>> begin SUPPLIED MATERIAL

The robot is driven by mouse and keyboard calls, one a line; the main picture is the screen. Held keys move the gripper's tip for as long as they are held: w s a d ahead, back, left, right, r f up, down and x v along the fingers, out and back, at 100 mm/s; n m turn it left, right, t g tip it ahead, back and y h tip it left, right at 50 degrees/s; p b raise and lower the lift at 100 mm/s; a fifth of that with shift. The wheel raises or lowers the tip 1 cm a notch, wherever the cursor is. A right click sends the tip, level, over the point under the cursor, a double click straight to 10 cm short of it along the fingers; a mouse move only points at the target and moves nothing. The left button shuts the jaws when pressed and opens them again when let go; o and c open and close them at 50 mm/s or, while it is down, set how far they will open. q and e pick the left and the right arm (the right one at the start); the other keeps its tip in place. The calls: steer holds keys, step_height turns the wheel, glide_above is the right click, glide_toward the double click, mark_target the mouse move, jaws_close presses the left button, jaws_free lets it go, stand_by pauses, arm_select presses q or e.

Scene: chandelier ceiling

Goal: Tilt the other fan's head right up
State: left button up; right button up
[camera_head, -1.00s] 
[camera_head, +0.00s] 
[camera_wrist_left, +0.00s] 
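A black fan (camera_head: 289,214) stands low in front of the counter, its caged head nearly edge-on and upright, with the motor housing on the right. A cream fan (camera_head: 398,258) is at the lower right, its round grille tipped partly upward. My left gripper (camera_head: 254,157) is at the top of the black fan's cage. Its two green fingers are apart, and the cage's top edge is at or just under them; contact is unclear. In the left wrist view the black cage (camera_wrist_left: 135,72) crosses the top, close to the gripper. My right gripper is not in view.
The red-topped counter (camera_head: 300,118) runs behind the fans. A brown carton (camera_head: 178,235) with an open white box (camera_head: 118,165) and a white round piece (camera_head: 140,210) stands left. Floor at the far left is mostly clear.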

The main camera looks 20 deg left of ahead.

>> end SUPPLIED MATERIAL

▶ TASK STATEMENT
Copy all data exactly, start to finish.

▶ PROBLEM SOLUTION
The robot is driven by mouse and keyboard calls, one a line; the main picture is the screen. Held keys move the gripper's tip for as long as they are held: w s a d ahead, back, left, right, r f up, down and x v along the fingers, out and back, at 100 mm/s; n m turn it left, right, t g tip it ahead, back and y h tip it left, right at 50 degrees/s; p b raise and lower the lift at 100 mm/s; a fifth of that with shift. The wheel raises or lowers the tip 1 cm a notch, wherever the cursor is. A right click sends the tip, level, over the point under the cursor, a double click straight to 10 cm short of it along the fingers; a mouse move only points at the target and moves nothing. The left button shuts the jaws when pressed and opens them again when let go; o and c open and close them at 50 mm/s or, while it is down, set how far they will open. q and e pick the left and the right arm (the right one at the start); the other keeps its tip in place. The calls: steer holds keys, step_height turns the wheel, glide_above is the right click, glide_toward the double click, mark_target the mouse move, jaws_close presses the left button, jaws_free lets it go, stand_by pauses, arm_select presses q or e.

Scene: chandelier ceiling

Goal: Tilt the other fan's head right up
State: left button up; right button up
[camera_head, -1.00s] 
[camera_head, +0.00s] 
[camera_wrist_left, +0.00s] 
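A black fan (camera_head: 289,214) stands low in front of the counter, its caged head nearly edge-on and upright, with the motor housing on the right. A cream fan (camera_head: 398,258) is at the lower right, its round grille tipped partly upward. My left gripper (camera_head: 254,157) is at the top of the black fan's cage. Its two green fingers are apart, and the cage's top edge is at or just under them; contact is unclear. In the left wrist view the black cage (camera_wrist_left: 135,72) crosses the top, close to the gripper. My right gripper is not in view.
The red-topped counter (camera_head: 300,118) runs behind the fans. A brown carton (camera_head: 178,235) with an open white box (camera_head: 118,165) and a white round piece (camera_head: 140,210) stands left. Floor at the far left is mostly clear.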

The main camera looks 20 deg left of ahead.

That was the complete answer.